EXERCISE DATA:
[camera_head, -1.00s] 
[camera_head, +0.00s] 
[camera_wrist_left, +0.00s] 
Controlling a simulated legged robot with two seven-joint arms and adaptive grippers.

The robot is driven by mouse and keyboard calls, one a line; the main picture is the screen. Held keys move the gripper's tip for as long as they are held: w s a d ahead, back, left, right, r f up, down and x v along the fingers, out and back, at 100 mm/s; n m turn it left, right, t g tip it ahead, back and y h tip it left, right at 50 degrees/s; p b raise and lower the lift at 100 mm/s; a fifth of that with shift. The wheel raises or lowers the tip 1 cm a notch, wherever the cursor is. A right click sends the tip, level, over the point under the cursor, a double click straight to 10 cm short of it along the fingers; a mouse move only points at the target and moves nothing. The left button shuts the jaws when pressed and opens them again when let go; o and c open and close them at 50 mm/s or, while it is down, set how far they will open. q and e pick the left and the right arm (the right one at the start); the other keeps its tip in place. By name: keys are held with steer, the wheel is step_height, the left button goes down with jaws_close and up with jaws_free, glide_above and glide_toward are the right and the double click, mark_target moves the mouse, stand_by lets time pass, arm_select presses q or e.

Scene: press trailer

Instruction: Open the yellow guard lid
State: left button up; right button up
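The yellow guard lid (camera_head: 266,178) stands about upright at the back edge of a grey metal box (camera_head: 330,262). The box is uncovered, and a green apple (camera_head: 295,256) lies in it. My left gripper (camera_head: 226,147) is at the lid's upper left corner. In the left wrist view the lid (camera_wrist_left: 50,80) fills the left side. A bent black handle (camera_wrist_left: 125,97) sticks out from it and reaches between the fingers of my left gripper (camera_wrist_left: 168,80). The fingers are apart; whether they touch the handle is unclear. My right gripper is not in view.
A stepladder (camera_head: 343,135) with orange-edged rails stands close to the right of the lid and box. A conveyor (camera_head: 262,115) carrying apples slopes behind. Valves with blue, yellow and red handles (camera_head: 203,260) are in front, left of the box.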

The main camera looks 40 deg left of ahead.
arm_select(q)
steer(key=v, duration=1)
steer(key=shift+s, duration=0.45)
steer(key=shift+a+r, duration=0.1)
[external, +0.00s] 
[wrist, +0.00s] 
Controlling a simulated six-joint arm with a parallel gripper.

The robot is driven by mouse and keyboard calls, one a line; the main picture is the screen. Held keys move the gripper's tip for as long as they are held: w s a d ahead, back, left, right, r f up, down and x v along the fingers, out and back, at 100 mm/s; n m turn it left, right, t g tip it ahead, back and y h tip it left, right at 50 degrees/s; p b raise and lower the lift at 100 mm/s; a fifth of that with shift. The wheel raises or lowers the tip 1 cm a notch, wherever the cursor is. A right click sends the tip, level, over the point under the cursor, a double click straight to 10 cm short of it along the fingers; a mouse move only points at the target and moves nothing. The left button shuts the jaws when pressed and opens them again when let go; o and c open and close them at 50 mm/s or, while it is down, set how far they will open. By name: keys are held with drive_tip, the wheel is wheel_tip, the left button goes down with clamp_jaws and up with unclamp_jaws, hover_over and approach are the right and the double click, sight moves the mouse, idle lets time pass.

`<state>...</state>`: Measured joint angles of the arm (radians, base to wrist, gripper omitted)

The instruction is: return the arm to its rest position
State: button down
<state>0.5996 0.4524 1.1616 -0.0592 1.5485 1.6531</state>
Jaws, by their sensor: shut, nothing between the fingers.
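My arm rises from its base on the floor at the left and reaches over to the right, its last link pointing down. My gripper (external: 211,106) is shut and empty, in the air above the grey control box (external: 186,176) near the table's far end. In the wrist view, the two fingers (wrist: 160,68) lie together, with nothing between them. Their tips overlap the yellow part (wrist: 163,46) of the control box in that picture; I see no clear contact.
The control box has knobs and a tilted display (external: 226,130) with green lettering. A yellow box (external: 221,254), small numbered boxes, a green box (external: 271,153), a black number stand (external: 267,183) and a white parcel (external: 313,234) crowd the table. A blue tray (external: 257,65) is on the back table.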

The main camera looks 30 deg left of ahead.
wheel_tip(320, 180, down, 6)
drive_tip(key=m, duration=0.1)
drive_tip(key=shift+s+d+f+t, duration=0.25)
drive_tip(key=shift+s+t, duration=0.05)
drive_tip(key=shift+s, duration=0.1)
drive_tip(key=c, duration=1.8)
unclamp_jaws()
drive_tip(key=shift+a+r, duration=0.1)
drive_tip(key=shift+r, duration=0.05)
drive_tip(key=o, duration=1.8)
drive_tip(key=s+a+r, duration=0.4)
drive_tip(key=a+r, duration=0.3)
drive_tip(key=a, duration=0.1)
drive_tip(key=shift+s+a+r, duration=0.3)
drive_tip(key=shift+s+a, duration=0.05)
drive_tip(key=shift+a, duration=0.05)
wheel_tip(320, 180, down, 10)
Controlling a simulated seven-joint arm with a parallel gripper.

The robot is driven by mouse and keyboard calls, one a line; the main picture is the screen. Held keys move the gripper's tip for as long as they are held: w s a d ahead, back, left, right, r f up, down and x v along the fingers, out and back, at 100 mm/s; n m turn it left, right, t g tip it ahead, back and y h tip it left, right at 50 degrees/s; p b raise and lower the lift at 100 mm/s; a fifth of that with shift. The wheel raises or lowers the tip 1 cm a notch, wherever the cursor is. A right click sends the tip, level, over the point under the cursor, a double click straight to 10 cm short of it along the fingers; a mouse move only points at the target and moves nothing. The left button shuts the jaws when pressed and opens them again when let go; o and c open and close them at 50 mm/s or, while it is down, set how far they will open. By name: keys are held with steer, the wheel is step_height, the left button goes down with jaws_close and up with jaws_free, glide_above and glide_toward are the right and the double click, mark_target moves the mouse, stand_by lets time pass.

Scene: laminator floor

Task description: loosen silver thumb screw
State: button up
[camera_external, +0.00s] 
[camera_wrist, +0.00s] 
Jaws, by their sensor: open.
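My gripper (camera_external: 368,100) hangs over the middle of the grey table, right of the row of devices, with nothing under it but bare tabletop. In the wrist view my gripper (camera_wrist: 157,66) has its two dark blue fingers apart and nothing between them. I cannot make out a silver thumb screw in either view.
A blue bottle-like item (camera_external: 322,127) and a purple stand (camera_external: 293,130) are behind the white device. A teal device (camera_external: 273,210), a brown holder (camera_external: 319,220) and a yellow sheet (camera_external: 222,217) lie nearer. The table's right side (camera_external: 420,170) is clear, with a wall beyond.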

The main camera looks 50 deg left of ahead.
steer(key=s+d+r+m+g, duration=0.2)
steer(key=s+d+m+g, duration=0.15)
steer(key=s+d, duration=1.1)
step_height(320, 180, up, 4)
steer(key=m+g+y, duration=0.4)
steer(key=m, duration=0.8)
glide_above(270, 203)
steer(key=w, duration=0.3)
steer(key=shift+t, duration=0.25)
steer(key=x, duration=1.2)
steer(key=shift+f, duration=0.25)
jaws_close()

REQUEST: Retype only the lines running from the top of the listing to the line that holds "Controlling a simulated legged", both ends included.

SOLUTION TO THIS EXERCISE:
[camera_head, -1.00s] 
[camera_head, +0.00s] 
[camera_wrist_left, +0.00s] 
Controlling a simulated legged robot with two seven-joint arms and adaptive grippers.

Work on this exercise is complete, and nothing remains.